▶ Written task:
Begin with the first line of the material and copy each line word for word through the line that contains "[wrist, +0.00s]"; the pictures are left out.

▶ Information supplied:

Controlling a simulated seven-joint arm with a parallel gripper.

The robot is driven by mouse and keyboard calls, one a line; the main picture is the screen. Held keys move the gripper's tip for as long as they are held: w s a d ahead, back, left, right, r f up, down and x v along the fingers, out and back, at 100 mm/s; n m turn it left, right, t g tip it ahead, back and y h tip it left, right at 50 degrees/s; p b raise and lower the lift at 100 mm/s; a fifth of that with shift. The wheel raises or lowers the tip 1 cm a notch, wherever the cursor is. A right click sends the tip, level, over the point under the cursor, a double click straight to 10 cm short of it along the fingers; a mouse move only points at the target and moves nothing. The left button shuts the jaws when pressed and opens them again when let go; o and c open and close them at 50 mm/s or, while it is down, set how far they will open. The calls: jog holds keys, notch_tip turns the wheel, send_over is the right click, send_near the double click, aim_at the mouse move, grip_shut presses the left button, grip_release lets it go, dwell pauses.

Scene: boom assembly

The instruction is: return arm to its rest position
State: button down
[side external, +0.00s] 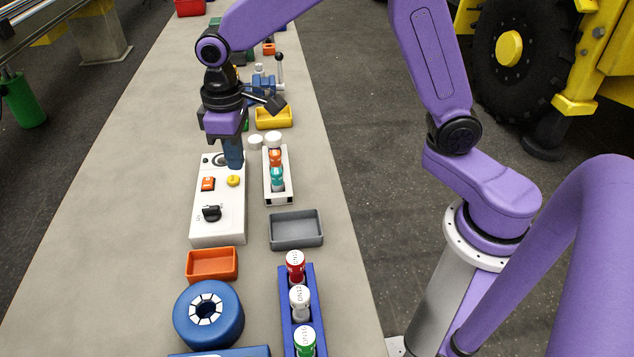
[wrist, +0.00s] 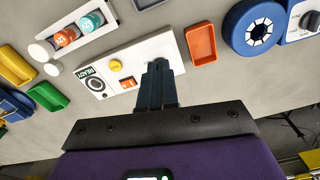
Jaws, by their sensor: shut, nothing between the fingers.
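My purple arm reaches over the bench from the right. My gripper (side external: 233,160) points down above the white control panel (side external: 231,222), near its far end. Its dark blue fingers are together with nothing between them. In the wrist view my gripper (wrist: 158,68) covers part of the white panel (wrist: 159,47). The panel carries an orange switch (side external: 208,184), a yellow button (side external: 233,180) and a black knob (side external: 211,213). I cannot tell whether the fingertips touch the panel.
A white rack (side external: 285,188) with orange and teal capped pieces stands right of the panel. A grey tray (side external: 296,229), orange tray (side external: 212,264), blue ring (side external: 208,314) and blue rack (side external: 314,320) lie nearer. A yellow tray (side external: 273,118) and blue vise (side external: 264,84) stand beyond.

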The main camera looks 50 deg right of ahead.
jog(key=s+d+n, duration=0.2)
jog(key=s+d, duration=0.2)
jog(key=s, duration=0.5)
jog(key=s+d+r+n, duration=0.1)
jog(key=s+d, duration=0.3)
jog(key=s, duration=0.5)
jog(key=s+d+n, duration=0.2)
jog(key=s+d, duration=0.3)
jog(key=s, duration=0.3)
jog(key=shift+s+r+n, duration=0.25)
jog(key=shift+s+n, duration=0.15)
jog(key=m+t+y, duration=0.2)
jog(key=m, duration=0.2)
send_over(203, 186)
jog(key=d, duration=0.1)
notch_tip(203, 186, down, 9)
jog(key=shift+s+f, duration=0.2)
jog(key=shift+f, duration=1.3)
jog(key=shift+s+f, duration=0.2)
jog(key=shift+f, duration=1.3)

▶ Problem solution:
Controlling a simulated seven-joint arm with a parallel gripper.

The robot is driven by mouse and keyboard calls, one a line; the main picture is the screen. Held keys move the gripper's tip for as long as they are held: w s a d ahead, back, left, right, r f up, down and x v along the fingers, out and back, at 100 mm/s; n m turn it left, right, t g tip it ahead, back and y h tip it left, right at 50 degrees/s; p b raise and lower the lift at 100 mm/s; a fifth of that with shift. The wheel raises or lowers the tip 1 cm a notch, wherever the cursor is. A right click sends the tip, level, over the point under the cursor, a double click straight to 10 cm short of it along the fingers; a mouse move only points at the target and moves nothing. The left button shuts the jaws when pressed and opens them again when let go; o and c open and close them at 50 mm/s or, while it is down, set how far they will open. The calls: jog holds keys, notch_tip turns the wheel, send_over is the right click, send_near the double click, aim_at the mouse move, grip_shut presses the left button, grip_release lets it go, dwell pauses.

Scene: boom assembly

The instruction is: return arm to its rest position
State: button down
[side external, +0.00s] 
[wrist, +0.00s] 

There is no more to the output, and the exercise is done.